─── Record list

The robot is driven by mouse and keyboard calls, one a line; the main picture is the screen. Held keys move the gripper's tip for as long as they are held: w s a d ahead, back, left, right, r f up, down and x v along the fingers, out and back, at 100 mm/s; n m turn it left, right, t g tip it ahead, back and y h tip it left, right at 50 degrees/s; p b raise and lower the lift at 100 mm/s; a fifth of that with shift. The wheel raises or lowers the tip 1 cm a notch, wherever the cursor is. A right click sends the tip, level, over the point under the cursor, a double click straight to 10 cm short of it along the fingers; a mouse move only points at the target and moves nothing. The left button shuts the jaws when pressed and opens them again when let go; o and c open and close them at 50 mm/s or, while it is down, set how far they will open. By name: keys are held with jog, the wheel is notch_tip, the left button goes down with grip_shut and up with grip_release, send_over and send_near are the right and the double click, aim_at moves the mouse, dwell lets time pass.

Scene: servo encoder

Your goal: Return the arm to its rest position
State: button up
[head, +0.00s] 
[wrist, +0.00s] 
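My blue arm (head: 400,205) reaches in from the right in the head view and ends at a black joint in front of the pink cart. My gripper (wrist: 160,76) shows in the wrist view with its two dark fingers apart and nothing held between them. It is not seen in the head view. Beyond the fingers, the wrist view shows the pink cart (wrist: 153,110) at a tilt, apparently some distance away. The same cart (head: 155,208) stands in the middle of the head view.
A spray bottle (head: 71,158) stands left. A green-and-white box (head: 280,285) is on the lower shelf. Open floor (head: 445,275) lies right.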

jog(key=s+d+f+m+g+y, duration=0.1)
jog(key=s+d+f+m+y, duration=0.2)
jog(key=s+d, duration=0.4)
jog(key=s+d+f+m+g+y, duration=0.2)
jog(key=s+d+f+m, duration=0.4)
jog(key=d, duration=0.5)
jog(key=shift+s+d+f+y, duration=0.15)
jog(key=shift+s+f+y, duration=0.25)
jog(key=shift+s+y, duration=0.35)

──────
─── Record list

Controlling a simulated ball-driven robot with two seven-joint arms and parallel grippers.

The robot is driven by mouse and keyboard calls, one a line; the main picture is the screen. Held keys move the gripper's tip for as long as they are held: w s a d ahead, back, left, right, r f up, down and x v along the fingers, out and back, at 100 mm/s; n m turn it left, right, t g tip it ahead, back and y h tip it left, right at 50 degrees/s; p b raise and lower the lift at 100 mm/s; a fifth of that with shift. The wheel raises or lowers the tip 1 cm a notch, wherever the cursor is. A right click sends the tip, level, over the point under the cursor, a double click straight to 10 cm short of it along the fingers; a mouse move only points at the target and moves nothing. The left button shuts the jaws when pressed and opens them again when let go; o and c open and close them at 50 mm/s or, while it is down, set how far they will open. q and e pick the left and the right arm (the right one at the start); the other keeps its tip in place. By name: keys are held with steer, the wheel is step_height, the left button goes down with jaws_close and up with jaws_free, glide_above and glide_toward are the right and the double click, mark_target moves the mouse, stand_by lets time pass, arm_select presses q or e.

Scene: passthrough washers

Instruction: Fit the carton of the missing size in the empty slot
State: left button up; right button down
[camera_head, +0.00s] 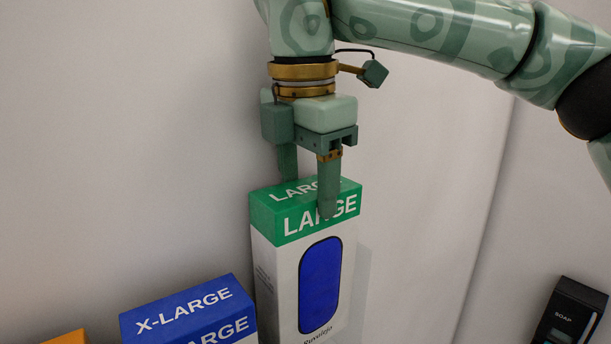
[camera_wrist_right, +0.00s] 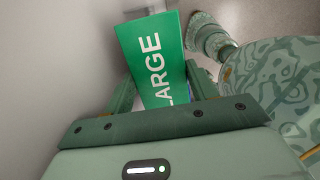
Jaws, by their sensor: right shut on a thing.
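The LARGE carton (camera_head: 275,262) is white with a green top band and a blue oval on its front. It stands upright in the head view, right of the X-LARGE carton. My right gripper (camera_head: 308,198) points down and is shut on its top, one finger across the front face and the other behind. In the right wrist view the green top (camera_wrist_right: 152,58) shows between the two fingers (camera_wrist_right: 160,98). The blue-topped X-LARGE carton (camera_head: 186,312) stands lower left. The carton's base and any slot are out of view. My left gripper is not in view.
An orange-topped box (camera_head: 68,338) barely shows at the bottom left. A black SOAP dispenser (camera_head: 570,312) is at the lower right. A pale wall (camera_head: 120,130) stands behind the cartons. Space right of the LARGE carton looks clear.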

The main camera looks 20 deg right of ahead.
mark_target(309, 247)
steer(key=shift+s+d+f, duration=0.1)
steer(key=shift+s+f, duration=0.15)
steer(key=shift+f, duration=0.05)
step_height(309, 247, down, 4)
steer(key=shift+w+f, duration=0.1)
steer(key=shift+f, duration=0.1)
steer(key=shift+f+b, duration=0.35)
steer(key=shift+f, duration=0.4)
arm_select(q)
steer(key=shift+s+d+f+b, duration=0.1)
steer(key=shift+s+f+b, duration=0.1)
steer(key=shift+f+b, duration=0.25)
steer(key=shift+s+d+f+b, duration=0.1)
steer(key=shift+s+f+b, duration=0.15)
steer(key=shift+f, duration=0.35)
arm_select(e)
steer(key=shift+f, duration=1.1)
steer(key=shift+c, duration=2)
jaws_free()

──────

§ **Exercise description**
Your task is to gather all lines from the entries above that hold the word "Scene".

§ **The completed task**
Scene: servo encoder
Scene: passthrough washers

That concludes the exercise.